2.1 Character Set
JavaScript programs are written using the
Unicode character set. Unlike the 7-bit
ASCII encoding, which is useful only
for English, and the 8-bit ISO Latin-1 encoding, which is useful only
for English and major Western European languages, the 16-bit Unicode
encoding can represent virtually every written language in common use
on the planet. This is an important feature for internationalization
and is particularly important for programmers who do not speak
English.
American and other English-speaking programmers typically write
programs using a text editor that supports only the ASCII or Latin-1
character encodings, and thus they don't have easy access to
the full Unicode character set. This is not a problem, however,
because both the ASCII and Latin-1 encodings are subsets of Unicode,
so any JavaScript program written using those character sets is
perfectly valid.
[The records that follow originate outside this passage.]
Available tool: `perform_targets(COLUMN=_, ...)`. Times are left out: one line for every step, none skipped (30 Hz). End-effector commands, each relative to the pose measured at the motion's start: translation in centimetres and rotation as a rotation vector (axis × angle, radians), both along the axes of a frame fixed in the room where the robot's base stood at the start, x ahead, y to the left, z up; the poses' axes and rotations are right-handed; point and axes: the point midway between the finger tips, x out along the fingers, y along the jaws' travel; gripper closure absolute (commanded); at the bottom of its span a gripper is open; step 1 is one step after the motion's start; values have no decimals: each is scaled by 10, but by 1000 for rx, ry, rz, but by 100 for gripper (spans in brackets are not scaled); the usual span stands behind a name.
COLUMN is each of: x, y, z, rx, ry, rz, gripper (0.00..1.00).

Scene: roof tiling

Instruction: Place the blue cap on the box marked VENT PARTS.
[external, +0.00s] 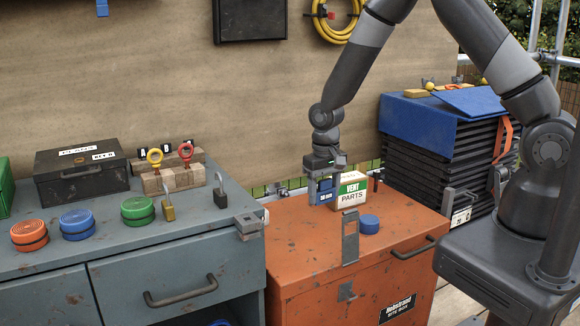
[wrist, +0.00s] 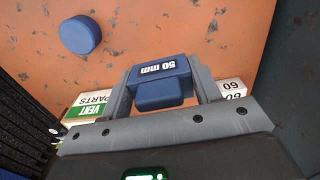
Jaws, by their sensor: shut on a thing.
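A round blue cap (external: 369,223) lies on the orange site box, front right of the VENT PARTS box; in the wrist view the cap (wrist: 79,35) is at upper left. The white and green box marked VENT PARTS (external: 352,192) stands on the site box; part of it (wrist: 86,104) shows beside the left finger in the wrist view. My gripper (external: 323,182) is shut on a blue block marked 50 mm (wrist: 160,75), just left of the VENT PARTS box. The block's underside is hidden.
A white piece marked 60 (wrist: 233,90) shows by the right finger. The orange site box (external: 300,245) has a free front area around a metal hasp (external: 350,238). A grey bench (external: 150,240) is at left; a dark stack with a blue sheet (external: 425,115) is at right.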

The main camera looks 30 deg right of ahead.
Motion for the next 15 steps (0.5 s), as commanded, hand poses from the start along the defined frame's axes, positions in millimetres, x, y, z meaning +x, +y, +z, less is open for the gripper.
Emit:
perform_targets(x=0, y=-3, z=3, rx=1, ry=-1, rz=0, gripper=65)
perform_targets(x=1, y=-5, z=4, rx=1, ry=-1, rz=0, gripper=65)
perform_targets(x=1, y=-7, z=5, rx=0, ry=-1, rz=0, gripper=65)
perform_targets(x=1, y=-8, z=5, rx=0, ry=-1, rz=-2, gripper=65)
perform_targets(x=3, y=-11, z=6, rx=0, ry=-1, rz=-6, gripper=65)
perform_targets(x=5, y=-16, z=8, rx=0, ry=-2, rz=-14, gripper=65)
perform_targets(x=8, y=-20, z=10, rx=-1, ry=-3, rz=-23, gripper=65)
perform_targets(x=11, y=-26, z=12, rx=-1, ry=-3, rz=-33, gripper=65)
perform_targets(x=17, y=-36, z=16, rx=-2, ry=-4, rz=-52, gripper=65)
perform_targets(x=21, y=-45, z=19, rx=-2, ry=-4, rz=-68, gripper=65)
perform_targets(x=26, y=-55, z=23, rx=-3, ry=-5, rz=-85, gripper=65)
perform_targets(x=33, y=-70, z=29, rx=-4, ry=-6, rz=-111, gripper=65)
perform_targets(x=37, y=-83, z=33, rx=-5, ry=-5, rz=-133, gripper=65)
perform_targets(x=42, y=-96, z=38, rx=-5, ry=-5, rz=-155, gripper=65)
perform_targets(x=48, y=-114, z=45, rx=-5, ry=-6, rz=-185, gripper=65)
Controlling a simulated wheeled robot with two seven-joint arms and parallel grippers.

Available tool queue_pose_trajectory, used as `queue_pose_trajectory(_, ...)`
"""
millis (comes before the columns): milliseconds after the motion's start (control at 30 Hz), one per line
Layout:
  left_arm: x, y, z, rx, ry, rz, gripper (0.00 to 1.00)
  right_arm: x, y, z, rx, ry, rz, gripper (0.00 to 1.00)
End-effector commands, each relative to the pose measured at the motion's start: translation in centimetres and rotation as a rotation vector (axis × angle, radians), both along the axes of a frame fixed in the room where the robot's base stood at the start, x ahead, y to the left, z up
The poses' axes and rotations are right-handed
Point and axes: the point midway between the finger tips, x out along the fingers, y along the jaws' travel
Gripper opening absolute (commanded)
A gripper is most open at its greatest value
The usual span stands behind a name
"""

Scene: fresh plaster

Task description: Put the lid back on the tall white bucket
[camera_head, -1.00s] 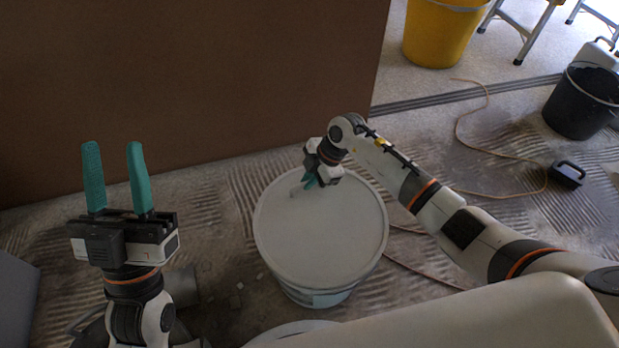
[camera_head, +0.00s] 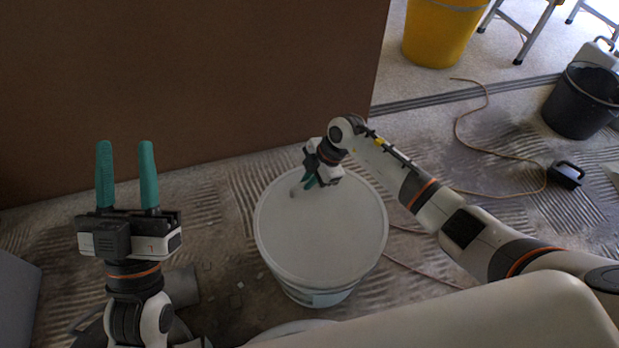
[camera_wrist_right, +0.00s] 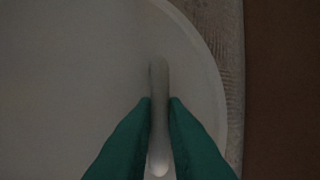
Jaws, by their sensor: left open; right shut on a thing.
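The white lid (camera_head: 325,235) lies over the mouth of the tall white bucket (camera_head: 318,298), which stands on the floor in the middle of the head view. The lid hides the bucket's rim, so I cannot tell whether it is fully seated. My right gripper (camera_head: 310,182) is at the lid's far edge, its teal fingers shut on the lid's pale, narrow handle (camera_wrist_right: 158,120). The lid also fills the left of the right wrist view (camera_wrist_right: 70,80). My left gripper (camera_head: 126,150) is open and empty, fingers pointing up, left of the bucket.
A brown board (camera_head: 180,90) stands behind the bucket. A yellow bucket (camera_head: 440,35), a black bucket (camera_head: 582,100) and a cable (camera_head: 462,135) are to the right. A white rim (camera_head: 290,328) shows partly behind my arm at the bottom.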

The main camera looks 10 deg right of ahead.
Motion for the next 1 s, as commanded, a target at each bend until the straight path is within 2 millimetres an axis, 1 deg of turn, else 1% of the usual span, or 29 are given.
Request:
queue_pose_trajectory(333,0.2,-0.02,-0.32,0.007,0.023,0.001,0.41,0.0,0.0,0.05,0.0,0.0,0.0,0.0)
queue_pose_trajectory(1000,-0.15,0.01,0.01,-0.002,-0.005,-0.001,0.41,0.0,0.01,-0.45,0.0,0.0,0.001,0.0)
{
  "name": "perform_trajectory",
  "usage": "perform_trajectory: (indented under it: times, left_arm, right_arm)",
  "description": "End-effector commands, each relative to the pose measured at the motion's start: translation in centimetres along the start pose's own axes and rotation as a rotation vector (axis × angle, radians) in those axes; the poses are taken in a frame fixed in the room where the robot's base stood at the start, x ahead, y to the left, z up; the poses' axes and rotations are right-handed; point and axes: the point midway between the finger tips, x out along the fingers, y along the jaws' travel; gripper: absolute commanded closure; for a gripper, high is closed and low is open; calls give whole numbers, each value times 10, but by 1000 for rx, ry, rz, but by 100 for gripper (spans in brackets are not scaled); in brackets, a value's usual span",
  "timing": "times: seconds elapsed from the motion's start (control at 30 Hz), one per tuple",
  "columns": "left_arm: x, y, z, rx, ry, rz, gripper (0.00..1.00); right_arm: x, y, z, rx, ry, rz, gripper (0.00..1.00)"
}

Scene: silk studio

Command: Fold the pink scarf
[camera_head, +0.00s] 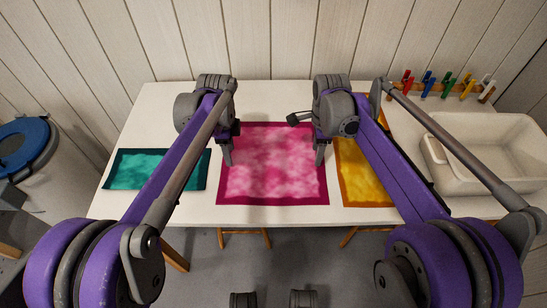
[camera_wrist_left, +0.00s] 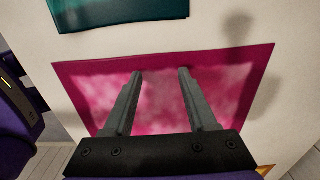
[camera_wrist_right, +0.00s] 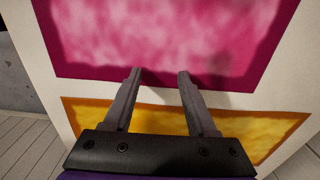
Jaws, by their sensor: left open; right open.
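The pink scarf (camera_head: 270,165) lies flat and spread out in the middle of the white table, with a darker magenta border. It also shows in the left wrist view (camera_wrist_left: 160,95) and in the right wrist view (camera_wrist_right: 160,35). My left gripper (camera_head: 228,160) is open and empty above the scarf's left edge; its fingers (camera_wrist_left: 160,73) point over the cloth. My right gripper (camera_head: 320,160) is open and empty near the scarf's right edge; its fingers (camera_wrist_right: 160,73) reach over the magenta border. I cannot tell whether either gripper touches the cloth.
A teal scarf (camera_head: 130,172) lies left of the pink one and a yellow scarf (camera_head: 360,185) lies right of it, partly under my right arm. A white tub (camera_head: 440,165) stands at the right. Coloured clothespins (camera_head: 447,85) line a rack behind it. The table (camera_head: 270,100) behind the pink scarf is clear.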

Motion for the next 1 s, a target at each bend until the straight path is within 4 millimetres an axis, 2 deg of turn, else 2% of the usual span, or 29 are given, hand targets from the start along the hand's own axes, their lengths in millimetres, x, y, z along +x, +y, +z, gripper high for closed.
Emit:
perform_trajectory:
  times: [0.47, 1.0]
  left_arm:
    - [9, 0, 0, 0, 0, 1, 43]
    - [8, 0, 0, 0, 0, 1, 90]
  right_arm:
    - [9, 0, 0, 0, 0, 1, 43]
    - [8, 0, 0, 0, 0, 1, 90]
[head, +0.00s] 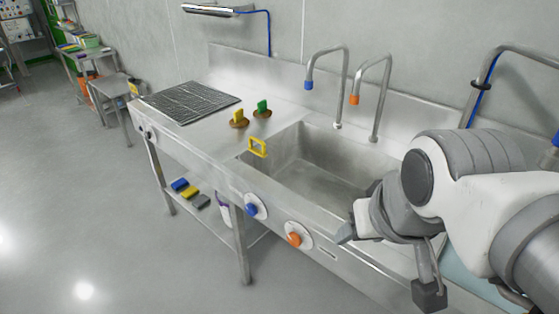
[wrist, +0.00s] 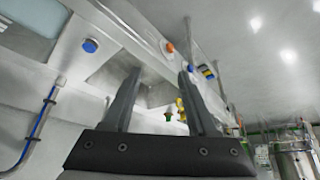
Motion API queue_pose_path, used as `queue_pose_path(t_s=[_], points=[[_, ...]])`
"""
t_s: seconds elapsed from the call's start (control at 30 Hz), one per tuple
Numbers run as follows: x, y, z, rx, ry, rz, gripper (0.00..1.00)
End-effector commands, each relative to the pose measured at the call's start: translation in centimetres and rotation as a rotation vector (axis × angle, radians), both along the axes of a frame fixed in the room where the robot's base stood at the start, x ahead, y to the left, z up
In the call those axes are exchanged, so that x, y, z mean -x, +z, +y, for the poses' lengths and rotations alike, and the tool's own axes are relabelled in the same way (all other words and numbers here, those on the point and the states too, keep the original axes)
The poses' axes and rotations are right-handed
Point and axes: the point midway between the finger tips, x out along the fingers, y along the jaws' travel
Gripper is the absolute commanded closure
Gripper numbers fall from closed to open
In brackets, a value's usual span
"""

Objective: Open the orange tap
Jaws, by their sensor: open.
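The orange tap knob (head: 294,240) sits on a round pale plate on the sink's front panel, right of a blue knob (head: 251,208). In the wrist view the orange knob (wrist: 169,47) shows beyond my fingertips, with the blue knob (wrist: 190,68) past it. A curved spout with an orange tip (head: 355,99) stands behind the basin. My gripper (head: 346,233) is right of the orange knob and apart from it, partly hidden by my arm. In the wrist view my gripper (wrist: 160,74) has its fingers spread with nothing between them.
A blue-tipped spout (head: 309,85) stands beside the orange-tipped one. A yellow frame (head: 257,147) is at the basin edge (head: 240,160). Yellow and green items stand on the counter. Another blue knob (wrist: 89,45) is near in the wrist view. Floor (head: 110,235) before the sink is clear.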

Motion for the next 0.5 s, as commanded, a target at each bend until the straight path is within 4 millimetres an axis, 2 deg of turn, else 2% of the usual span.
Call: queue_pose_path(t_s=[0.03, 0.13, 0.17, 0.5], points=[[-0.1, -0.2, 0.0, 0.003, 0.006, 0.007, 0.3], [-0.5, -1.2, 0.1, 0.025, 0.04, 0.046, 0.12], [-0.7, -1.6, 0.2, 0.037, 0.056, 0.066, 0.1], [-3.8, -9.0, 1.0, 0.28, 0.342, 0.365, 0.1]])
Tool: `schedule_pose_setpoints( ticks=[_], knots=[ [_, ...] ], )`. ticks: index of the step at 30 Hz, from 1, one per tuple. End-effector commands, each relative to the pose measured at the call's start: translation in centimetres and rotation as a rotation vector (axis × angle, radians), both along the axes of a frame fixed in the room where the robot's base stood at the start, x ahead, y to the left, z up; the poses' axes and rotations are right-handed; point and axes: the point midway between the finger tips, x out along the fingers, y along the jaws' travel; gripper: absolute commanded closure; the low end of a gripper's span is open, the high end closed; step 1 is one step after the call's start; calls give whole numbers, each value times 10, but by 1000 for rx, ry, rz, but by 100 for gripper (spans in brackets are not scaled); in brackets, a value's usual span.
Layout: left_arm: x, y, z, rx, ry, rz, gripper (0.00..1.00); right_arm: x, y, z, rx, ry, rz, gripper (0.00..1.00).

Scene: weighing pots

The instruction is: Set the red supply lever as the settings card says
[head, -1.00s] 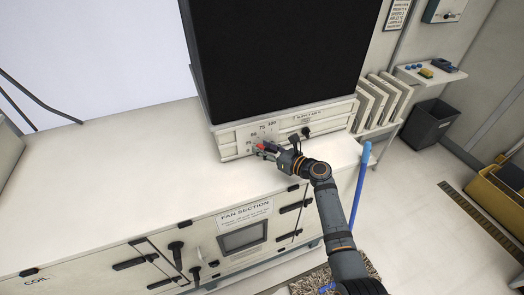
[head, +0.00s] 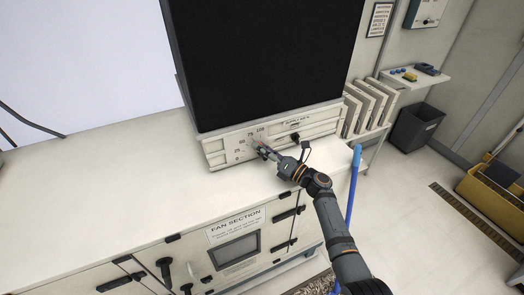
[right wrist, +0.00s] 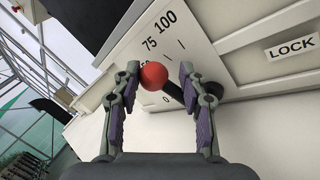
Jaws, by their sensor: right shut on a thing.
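The red supply lever shows in the right wrist view as a red ball knob (right wrist: 153,75) on a dark rod. It stands in front of a scale plate (right wrist: 176,38), where 75 and 100 are readable and the ball hides part of the numbers. The exact mark it points to cannot be told. My right gripper (right wrist: 157,82) is shut on the lever, with its fingers on either side of the knob and rod. In the head view my right gripper (head: 264,153) is at the scale panel (head: 222,153) and largely covers the lever. My left gripper is out of view.
A placard (head: 380,19) hangs on the back wall, its text too small to read. A dark knob (head: 295,137) sits right of the scale. The white cabinet top (head: 120,180) is clear. A blue pole (head: 354,185) stands right of the cabinet.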

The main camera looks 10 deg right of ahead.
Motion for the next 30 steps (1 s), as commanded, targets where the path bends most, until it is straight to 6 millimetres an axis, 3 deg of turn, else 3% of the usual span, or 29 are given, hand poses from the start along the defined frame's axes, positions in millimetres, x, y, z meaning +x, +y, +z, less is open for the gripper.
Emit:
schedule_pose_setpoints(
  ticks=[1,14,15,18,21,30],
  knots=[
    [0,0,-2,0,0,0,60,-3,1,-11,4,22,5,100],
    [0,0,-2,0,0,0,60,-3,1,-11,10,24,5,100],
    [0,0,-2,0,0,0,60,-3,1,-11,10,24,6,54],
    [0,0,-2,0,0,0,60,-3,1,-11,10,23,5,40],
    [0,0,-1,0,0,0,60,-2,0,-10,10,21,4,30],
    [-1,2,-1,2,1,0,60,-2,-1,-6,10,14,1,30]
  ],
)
Programmers who are used to thinking of characters
as 8-bit quantities may be disconcerted to know that JavaScript
represents each character using 2 bytes, but this fact is actually
transparent to the programmer and can simply be ignored.
Although the
ECMAScript v3 standard allows Unicode
characters anywhere in a JavaScript program, Versions 1 and 2 of the
standard allow Unicode characters only in comments and quoted string
literals -- all other parts of an ECMAScript v1 program are
restricted to the ASCII character set. Versions of JavaScript that
predate ECMAScript standardization typically do not support Unicode
at all.
|